Verbindliche Rahmen für faire Bildungschancen schaffen, Ganztagsschulausbau planen und finanziell absichern!

Antrag der Fraktion der FDP.

Anfang Mai 2021 hat die Bundesregierung einen Rechtsanspruch auf Ganztagsbetreuung für Grundschulkinder auf den Weg gebracht. Chancengerechtigkeit in der Bildung und die Vereinbarkeit von Familie und Beruf für Eltern sollen so verbessert werden. Nach dem Rechtsanspruch auf Kita-Betreuung, der gestaffelt seit 2008 eingeführt wurde, schließt die Bundesregierung nach eigenen Angaben damit eine Betreuungslücke, die bisher für viele Familien mit der Einschulung der Kinder entsteht. Zunächst sollen alle Kinder der ersten Klassenstufe ab August des Schuljahres 2026/27 einen Rechtsanspruch haben.
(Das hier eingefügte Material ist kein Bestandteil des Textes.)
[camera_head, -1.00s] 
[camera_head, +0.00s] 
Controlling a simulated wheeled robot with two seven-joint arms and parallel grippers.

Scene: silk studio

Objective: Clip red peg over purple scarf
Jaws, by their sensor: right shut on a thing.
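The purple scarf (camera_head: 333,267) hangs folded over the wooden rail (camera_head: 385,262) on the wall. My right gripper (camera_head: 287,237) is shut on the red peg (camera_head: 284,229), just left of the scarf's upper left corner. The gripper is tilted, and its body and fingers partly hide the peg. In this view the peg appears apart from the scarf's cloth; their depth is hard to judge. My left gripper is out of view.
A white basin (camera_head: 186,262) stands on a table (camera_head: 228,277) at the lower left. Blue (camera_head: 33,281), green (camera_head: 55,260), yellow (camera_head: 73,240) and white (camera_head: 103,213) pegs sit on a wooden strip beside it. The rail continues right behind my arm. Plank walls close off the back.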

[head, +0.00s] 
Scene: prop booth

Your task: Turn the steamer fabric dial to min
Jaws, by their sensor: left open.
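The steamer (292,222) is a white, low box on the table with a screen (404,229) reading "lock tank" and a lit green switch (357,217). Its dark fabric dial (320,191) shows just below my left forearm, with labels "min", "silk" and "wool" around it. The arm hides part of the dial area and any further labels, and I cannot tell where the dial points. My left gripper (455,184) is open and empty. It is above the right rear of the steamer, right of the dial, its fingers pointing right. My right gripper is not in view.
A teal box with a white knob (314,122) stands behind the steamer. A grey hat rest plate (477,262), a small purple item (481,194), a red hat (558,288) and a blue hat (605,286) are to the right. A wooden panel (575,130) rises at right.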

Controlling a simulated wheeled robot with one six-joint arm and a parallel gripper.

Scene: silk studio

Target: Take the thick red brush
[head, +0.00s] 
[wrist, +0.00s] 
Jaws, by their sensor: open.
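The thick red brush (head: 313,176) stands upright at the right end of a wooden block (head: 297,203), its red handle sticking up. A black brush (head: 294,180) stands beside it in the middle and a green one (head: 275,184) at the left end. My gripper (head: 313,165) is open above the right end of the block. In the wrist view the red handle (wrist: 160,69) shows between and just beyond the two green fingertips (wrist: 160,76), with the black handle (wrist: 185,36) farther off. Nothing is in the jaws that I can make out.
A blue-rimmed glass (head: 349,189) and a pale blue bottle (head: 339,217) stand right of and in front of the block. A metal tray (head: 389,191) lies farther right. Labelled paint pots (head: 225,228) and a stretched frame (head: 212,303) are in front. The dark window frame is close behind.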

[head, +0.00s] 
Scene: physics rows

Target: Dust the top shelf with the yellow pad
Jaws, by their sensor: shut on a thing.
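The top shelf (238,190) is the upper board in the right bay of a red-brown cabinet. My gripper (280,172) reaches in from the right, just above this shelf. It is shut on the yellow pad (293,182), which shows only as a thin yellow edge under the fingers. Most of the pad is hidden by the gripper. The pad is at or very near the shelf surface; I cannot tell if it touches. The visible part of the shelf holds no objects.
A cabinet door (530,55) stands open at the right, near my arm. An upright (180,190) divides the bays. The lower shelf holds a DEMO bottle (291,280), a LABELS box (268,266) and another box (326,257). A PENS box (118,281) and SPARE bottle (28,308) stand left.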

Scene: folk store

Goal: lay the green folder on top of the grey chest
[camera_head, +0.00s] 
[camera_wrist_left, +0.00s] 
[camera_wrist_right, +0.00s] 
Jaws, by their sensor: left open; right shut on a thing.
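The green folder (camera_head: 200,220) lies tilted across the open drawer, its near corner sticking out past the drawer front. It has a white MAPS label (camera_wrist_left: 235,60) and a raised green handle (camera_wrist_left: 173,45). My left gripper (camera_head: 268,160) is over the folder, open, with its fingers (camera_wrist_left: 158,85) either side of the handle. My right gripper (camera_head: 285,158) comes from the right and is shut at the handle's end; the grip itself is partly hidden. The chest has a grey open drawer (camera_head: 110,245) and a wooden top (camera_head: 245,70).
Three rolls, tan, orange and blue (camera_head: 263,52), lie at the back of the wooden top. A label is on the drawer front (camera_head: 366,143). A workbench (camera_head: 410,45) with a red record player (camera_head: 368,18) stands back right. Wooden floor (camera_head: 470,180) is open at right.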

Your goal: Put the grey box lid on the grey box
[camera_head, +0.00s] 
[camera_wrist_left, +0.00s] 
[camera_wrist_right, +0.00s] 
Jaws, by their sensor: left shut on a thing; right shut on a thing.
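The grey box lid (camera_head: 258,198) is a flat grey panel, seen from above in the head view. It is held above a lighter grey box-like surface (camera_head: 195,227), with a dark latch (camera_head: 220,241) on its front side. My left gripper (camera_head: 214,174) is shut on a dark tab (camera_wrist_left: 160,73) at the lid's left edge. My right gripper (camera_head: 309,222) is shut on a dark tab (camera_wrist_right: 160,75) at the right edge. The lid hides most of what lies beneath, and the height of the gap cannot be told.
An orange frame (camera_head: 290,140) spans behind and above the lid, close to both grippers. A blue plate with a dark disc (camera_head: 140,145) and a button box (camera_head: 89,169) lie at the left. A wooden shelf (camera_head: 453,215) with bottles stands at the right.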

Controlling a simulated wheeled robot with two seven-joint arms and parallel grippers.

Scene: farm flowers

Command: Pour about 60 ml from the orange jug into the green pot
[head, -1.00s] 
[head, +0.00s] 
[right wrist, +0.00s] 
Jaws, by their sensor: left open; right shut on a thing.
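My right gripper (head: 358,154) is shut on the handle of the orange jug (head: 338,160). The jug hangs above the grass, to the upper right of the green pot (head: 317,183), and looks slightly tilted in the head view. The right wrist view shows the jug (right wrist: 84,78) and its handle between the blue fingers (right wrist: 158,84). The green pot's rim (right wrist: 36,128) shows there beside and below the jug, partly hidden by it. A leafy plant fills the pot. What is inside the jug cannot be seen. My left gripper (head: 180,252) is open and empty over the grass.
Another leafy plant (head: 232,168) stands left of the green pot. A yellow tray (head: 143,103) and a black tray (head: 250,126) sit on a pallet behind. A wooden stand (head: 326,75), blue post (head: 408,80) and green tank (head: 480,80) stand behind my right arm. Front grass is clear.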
Dieser wird in den folgenden Jahren dann immer um den nächsten nachrückenden Jahrgang ausgeweitet, womit ab dem Schuljahr 2029/30 jedes Grundschulkind einen Anspruch auf ganztägige Betreuung haben soll.

Der Rechtsanspruch wird im SGB VIII geregelt und sieht einen Betreuungsumfang von 8 Stunden an fünf Werktagen vor, wobei die Unterrichtszeit eingerechnet wird. Bis auf eine Ferienzeit von 4 Wochen soll der Rechtsanspruch auch für die Ferienzeiten im Schuljahr gelten, wobei die Länder die Möglichkeit haben, eigene Schließzeiten zu regeln. Ausdrücklich betont die Bundesregierung, dass bei der Umsetzung des Rechtsanspruches der Freiwilligkeit der Inanspruchnahme stets Rechnung getragen werden muss. Erfüllt wird der Rechtsanspruch von traditionellen Horten, aber auch von offenen oder geschlossenen Ganztagsschulen.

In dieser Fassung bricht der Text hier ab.